Key success factors:
- Fast health checks (5s interval)
- Proper readiness probe (waited for DB connections)
- Sufficient surge capacity (20% overhead acceptable)
- Application graceful shutdown (30s drain time)
Conclusion
Rolling updates represent a mature, battle-tested approach to zero-downtime deployments.

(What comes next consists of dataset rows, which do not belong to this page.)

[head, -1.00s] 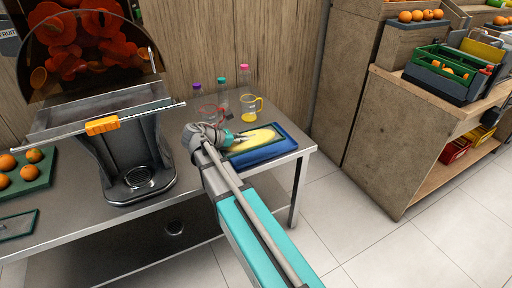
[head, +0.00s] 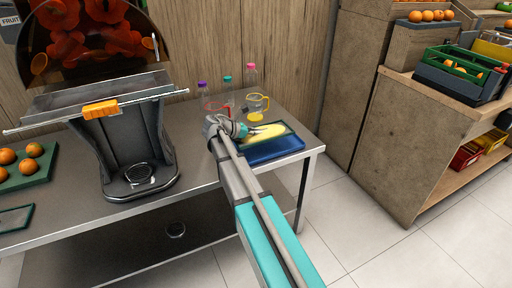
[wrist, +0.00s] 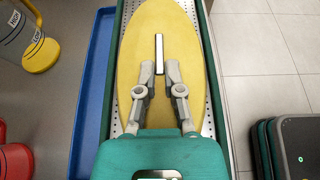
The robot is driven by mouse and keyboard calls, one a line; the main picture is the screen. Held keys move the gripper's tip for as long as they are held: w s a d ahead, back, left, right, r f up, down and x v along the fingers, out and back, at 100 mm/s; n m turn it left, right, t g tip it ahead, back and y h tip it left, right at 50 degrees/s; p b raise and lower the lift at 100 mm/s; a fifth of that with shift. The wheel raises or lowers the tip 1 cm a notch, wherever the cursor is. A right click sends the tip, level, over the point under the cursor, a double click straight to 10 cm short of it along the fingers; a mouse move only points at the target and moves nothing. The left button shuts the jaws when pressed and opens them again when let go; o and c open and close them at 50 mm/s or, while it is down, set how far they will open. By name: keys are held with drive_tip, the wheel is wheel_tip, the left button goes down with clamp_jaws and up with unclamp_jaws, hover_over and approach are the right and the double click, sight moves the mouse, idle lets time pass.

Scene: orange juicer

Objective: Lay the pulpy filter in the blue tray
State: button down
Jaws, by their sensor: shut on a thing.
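The pulpy filter is a long green-framed perforated plate (wrist: 209,125) under a thick yellow oval of pulp (wrist: 158,18). My gripper (wrist: 161,72) is shut on the filter, at a small upright bar in its middle. In the head view the filter's pulp (head: 267,131) shows over the back part of the blue tray (head: 272,152), whose front part is bare. In the wrist view the blue tray (wrist: 90,90) shows along the filter's left side. The filter hides the rest, and I cannot tell whether they touch.
A yellow-handled jug (head: 257,105), a red-handled jug (head: 217,107) and several capped bottles stand behind the tray. The juicer (head: 135,155) stands to the left. The table's right edge (head: 315,152) is close to the tray, with floor beyond.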

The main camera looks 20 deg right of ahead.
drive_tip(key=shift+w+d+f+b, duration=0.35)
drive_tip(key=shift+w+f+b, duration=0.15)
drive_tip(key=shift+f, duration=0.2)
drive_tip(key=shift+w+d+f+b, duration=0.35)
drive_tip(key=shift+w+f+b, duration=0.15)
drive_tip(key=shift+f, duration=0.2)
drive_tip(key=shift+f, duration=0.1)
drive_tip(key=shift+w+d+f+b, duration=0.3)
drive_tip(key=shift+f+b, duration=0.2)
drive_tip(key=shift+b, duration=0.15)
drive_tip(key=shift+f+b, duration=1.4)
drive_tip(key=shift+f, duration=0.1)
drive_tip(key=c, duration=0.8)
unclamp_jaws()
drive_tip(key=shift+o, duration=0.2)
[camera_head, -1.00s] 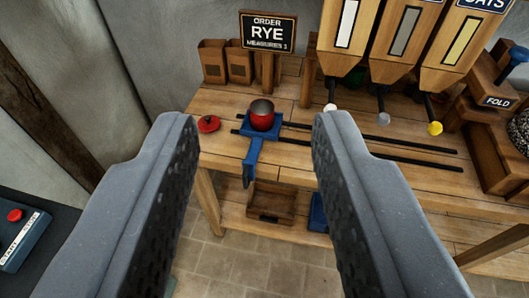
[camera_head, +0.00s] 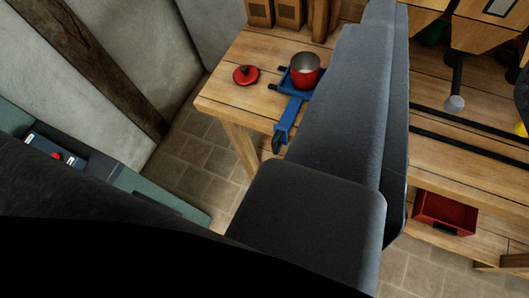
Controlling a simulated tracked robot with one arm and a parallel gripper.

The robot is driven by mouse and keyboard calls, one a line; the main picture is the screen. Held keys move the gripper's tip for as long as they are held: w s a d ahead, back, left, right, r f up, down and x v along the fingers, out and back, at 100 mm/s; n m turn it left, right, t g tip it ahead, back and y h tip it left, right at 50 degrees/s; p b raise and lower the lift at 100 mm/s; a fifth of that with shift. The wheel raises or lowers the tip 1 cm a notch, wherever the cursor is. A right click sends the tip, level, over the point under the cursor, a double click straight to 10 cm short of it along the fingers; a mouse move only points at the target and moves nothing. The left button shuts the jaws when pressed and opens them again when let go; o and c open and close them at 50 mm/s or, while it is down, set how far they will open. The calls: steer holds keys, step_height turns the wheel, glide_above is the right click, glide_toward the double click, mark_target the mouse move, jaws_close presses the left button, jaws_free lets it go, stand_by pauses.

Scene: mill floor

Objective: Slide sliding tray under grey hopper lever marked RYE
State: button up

They’re not magic—they require careful configuration, robust health checks, and monitoring—but when implemented correctly, they enable teams to deploy with confidence.
The key takeaways:
- Health checks are non-negotiable: Invest time in making them accurate
- Understand your parameters: maxSurge and maxUnavailable control everything
- Plan for the worst: Implement graceful shutdown and connection draining
- Monitor actively: Deployments should be observable events, not black boxes
- Know the alternatives: Rolling updates aren’t always the right choice
In production, the ability to update systems without downtime isn’t just a nice-to-have—it’s table stakes. Master rolling updates, and you’ll have a deployment strategy that scales from small services to massive distributed systems.
Now go forth and deploy fearlessly. Your users won’t even notice.